** STATED EXERCISE **
Write out the material below again, unchanged.
#### AVAILABLE DATA
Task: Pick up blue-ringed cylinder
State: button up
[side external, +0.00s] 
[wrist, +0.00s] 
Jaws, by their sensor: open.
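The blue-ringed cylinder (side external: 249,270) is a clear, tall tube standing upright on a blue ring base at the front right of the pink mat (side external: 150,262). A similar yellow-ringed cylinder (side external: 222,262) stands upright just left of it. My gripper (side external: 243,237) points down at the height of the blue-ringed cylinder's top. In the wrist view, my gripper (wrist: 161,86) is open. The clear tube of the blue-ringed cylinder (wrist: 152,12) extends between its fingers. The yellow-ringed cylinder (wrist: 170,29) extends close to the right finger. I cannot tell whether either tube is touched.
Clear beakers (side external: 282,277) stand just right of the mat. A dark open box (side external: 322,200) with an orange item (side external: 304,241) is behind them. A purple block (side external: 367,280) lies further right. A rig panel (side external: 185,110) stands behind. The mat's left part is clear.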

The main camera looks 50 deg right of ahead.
########
** RESPONSE TO THE TASK **
Task: Pick up blue-ringed cylinder
State: button up
[side external, +0.00s] 
[wrist, +0.00s] 
Jaws, by their sensor: open.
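The blue-ringed cylinder (side external: 249,270) is a clear, tall tube standing upright on a blue ring base at the front right of the pink mat (side external: 150,262). A similar yellow-ringed cylinder (side external: 222,262) stands upright just left of it. My gripper (side external: 243,237) points down at the height of the blue-ringed cylinder's top. In the wrist view, my gripper (wrist: 161,86) is open. The clear tube of the blue-ringed cylinder (wrist: 152,12) extends between its fingers. The yellow-ringed cylinder (wrist: 170,29) extends close to the right finger. I cannot tell whether either tube is touched.
Clear beakers (side external: 282,277) stand just right of the mat. A dark open box (side external: 322,200) with an orange item (side external: 304,241) is behind them. A purple block (side external: 367,280) lies further right. A rig panel (side external: 185,110) stands behind. The mat's left part is clear.

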The main camera looks 50 deg right of ahead.

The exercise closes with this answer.